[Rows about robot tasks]

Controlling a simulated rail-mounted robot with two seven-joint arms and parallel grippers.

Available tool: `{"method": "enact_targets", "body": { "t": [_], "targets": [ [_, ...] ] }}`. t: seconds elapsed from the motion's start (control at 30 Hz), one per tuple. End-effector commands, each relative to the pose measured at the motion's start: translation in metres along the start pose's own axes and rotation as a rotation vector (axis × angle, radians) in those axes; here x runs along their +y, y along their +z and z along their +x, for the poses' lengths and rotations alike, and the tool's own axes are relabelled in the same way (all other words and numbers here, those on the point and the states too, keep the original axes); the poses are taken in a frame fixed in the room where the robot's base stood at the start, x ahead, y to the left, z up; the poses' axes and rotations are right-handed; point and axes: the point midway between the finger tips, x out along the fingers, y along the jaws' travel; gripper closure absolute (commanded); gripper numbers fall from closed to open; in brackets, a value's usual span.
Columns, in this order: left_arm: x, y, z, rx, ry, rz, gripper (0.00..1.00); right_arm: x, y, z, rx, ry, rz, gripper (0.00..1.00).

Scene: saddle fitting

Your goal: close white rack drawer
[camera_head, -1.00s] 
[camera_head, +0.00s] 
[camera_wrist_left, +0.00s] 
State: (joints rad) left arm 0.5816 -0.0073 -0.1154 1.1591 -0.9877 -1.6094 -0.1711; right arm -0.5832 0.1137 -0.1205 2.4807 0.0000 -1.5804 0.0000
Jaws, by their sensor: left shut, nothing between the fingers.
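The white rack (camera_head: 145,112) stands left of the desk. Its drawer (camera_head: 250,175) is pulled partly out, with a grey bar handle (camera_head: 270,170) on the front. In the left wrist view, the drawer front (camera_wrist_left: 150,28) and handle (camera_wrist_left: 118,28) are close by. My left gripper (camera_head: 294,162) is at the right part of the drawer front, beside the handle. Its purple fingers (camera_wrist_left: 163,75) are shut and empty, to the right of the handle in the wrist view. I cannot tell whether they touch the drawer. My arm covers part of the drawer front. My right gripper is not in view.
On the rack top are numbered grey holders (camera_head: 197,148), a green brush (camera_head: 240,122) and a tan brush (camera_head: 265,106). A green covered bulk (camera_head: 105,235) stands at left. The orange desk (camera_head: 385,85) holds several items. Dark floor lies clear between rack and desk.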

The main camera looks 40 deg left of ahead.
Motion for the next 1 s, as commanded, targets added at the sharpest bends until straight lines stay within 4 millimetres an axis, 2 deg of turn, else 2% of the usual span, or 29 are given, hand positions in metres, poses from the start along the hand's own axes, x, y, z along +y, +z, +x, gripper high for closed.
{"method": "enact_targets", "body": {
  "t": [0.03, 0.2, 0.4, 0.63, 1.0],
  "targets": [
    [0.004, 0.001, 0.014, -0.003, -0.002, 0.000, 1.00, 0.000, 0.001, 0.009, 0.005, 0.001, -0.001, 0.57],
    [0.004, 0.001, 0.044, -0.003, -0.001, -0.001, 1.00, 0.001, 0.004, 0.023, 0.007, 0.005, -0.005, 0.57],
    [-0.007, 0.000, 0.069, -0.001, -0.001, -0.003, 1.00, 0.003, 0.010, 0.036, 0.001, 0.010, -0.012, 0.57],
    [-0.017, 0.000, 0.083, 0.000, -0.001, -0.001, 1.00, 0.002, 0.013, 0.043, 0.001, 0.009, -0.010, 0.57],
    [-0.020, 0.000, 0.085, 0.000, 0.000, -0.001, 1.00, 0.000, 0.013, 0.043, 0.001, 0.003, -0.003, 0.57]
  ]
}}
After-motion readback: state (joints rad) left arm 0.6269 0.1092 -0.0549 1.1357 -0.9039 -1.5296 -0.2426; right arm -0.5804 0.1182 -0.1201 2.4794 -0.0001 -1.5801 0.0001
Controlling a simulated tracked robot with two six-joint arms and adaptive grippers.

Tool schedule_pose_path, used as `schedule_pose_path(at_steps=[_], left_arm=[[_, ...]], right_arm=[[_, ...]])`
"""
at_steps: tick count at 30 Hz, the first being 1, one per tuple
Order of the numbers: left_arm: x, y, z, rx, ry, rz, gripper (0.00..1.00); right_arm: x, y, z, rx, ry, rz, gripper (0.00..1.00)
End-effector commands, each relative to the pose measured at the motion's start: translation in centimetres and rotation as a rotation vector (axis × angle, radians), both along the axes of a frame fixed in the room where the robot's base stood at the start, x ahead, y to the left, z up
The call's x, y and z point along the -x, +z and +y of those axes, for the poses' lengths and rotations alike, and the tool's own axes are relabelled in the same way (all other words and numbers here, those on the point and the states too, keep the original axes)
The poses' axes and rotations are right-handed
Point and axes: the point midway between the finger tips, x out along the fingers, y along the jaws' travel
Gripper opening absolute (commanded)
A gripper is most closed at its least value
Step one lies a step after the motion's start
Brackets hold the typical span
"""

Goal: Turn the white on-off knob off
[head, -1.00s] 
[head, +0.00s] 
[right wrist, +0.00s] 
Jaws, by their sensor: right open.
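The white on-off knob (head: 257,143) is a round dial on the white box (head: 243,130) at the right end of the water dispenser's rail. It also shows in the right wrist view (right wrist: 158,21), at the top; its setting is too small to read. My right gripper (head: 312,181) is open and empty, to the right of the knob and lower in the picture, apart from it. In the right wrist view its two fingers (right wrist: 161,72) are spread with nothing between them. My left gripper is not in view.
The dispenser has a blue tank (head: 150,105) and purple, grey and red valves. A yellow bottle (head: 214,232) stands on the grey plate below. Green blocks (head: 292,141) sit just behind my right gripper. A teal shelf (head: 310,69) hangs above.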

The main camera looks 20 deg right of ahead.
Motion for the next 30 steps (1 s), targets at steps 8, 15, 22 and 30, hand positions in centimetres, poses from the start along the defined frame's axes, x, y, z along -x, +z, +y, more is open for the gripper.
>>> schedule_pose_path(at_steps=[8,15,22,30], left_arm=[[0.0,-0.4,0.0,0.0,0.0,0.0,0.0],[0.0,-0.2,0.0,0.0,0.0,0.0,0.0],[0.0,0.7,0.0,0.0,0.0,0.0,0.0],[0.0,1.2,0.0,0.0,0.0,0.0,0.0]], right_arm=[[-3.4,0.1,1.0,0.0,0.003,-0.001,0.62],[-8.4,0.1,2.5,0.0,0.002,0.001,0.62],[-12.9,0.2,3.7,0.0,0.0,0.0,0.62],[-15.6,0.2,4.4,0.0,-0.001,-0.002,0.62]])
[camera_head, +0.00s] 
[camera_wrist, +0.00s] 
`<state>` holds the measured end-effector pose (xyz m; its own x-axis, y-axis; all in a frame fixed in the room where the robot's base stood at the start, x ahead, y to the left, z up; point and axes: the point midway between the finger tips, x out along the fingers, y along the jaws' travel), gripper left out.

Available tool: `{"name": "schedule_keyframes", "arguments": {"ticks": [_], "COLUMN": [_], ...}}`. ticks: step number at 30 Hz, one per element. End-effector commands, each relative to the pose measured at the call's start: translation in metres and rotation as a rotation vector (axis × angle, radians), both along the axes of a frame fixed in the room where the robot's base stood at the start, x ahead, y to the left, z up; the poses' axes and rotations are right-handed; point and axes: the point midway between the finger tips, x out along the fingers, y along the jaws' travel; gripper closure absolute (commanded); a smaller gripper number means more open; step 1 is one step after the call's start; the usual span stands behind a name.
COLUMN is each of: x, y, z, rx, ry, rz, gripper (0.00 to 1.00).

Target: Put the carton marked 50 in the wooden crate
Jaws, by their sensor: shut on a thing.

[Objective]: Write out every entry verbatim.

[Task result]:
Controlling a simulated rail-mounted robot with two seven-joint arms and parallel grippers.

Available tool: `{"method": "enact_targets", "body": { "t": [_], "targets": [ [_, ...] ] }}`. t: seconds elapsed from the motion's start (control at 30 Hz), one per tuple. End-effector commands, each relative to the pose measured at the motion's start: translation in metres along the start pose's own axes and rotation as a rotation vector (axis × angle, radians) in those axes; here x runs along their +y, y along their +z and z along their +x, for the poses' lengths and rotations alike, and the tool's own axes are relabelled in the same way (all other words and numbers here, those on the point and the states too, keep the original axes); the poses are taken in a frame fixed in the room where the robot's base stood at the start, x ahead, y to the left, z up; the poses' axes and rotations are right-handed; point and axes: the point midway between the finger tips, x out along the fingers, y along the jaws' travel; gripper closure absolute (commanded); gripper numbers fall from closed to open; in brackets, a value's usual span.
Columns, in this order: left_arm: x, y, z, rx, ry, rz, gripper (0.00..1.00); right_arm: x, y, z, rx, ry, rz, gripper (0.00..1.00).

Scene: saddle fitting

Your goal: close white rack drawer
[camera_head, -1.00s] 
[camera_head, +0.00s] 
[camera_wrist_left, +0.00s] 
State: (joints rad) left arm 0.5816 -0.0073 -0.1154 1.1591 -0.9877 -1.6094 -0.1711; right arm -0.5832 0.1137 -0.1205 2.4807 0.0000 -1.5804 0.0000
Jaws, by their sensor: left shut, nothing between the fingers.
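The white rack (camera_head: 145,112) stands left of the desk. Its drawer (camera_head: 250,175) is pulled partly out, with a grey bar handle (camera_head: 270,170) on the front. In the left wrist view, the drawer front (camera_wrist_left: 150,28) and handle (camera_wrist_left: 118,28) are close by. My left gripper (camera_head: 294,162) is at the right part of the drawer front, beside the handle. Its purple fingers (camera_wrist_left: 163,75) are shut and empty, to the right of the handle in the wrist view. I cannot tell whether they touch the drawer. My arm covers part of the drawer front. My right gripper is not in view.
On the rack top are numbered grey holders (camera_head: 197,148), a green brush (camera_head: 240,122) and a tan brush (camera_head: 265,106). A green covered bulk (camera_head: 105,235) stands at left. The orange desk (camera_head: 385,85) holds several items. Dark floor lies clear between rack and desk.

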The main camera looks 40 deg left of ahead.
Motion for the next 1 s, as commanded, targets added at the sharpest bends until straight lines stay within 4 millimetres an axis, 2 deg of turn, else 2% of the usual span, or 29 are given, hand positions in metres, poses from the start along the hand's own axes, x, y, z along +y, +z, +x, gripper high for closed.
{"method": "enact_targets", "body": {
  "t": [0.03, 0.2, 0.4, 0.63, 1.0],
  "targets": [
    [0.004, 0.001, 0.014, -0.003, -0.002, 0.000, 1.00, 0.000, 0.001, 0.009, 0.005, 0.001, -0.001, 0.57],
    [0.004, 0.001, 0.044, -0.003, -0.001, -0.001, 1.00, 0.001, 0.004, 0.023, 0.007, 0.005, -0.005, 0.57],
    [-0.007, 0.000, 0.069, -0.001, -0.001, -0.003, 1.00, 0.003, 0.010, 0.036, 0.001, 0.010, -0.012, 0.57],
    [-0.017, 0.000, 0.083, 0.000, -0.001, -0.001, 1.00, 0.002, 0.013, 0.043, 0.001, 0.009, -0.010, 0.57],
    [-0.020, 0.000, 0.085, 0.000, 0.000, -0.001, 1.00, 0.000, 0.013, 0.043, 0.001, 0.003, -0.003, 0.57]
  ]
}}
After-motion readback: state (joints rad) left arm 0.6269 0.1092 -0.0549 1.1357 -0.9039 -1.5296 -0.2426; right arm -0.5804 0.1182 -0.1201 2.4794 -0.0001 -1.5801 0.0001
Controlling a simulated tracked robot with two six-joint arms and adaptive grippers.

Tool schedule_pose_path, used as `schedule_pose_path(at_steps=[_], left_arm=[[_, ...]], right_arm=[[_, ...]])`
"""
at_steps: tick count at 30 Hz, the first being 1, one per tuple
Order of the numbers: left_arm: x, y, z, rx, ry, rz, gripper (0.00..1.00); right_arm: x, y, z, rx, ry, rz, gripper (0.00..1.00)
End-effector commands, each relative to the pose measured at the motion's start: translation in centimetres and rotation as a rotation vector (axis × angle, radians), both along the axes of a frame fixed in the room where the robot's base stood at the start, x ahead, y to the left, z up
The call's x, y and z point along the -x, +z and +y of those axes, for the poses' lengths and rotations alike, and the tool's own axes are relabelled in the same way (all other words and numbers here, those on the point and the states too, keep the original axes)
The poses' axes and rotations are right-handed
Point and axes: the point midway between the finger tips, x out along the fingers, y along the jaws' travel
Gripper opening absolute (commanded)
A gripper is most closed at its least value
Step one lies a step after the motion's start
Brackets hold the typical span
"""

Goal: Turn the white on-off knob off
[head, -1.00s] 
[head, +0.00s] 
[right wrist, +0.00s] 
Jaws, by their sensor: right open.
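The white on-off knob (head: 257,143) is a round dial on the white box (head: 243,130) at the right end of the water dispenser's rail. It also shows in the right wrist view (right wrist: 158,21), at the top; its setting is too small to read. My right gripper (head: 312,181) is open and empty, to the right of the knob and lower in the picture, apart from it. In the right wrist view its two fingers (right wrist: 161,72) are spread with nothing between them. My left gripper is not in view.
The dispenser has a blue tank (head: 150,105) and purple, grey and red valves. A yellow bottle (head: 214,232) stands on the grey plate below. Green blocks (head: 292,141) sit just behind my right gripper. A teal shelf (head: 310,69) hangs above.

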The main camera looks 20 deg right of ahead.
Motion for the next 30 steps (1 s), targets at steps 8, 15, 22 and 30, hand positions in centimetres, poses from the start along the defined frame's axes, x, y, z along -x, +z, +y, more is open for the gripper.
>>> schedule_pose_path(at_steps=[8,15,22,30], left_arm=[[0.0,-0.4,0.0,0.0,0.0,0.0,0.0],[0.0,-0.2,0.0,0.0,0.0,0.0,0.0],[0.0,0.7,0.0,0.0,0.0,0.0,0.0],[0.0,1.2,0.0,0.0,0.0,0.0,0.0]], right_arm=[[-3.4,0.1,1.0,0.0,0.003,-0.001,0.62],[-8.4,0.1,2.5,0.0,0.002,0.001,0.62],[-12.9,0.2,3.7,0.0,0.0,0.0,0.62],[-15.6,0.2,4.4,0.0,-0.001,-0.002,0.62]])
[camera_head, +0.00s] 
[camera_wrist, +0.00s] 
`<state>` holds the measured end-effector pose (xyz m; its own x-axis, y-axis; all in a frame fixed in the room where the robot's base stood at the start, x ahead, y to the left, z up; point and axes: the point midway between the finger tips, x out along the fingers, y along the jaws' travel), gripper left out.

Available tool: `{"name": "schedule_keyframes", "arguments": {"ticks": [_], "COLUMN": [_], ...}}`. ticks: step number at 30 Hz, one per element. End-effector commands, each relative to the pose measured at the call's start: translation in metres and rotation as a rotation vector (axis × angle, radians), both along the axes of a frame fixed in the room where the robot's base stood at the start, x ahead, y to the left, z up; the poses' axes and rotations are right-handed; point and axes: the point midway between the finger tips, x out along the fingers, y along the jaws' travel; gripper closure absolute (commanded); a smaller gripper number means more open; step 1 is one step after the call's start; the usual span stands behind a name.
COLUMN is each of: x, y, z, rx, ry, rz, gripper (0.00 to 1.00).

Target: Put the carton marked 50 in the wooden crate
Jaws, by their sensor: shut on a thing.

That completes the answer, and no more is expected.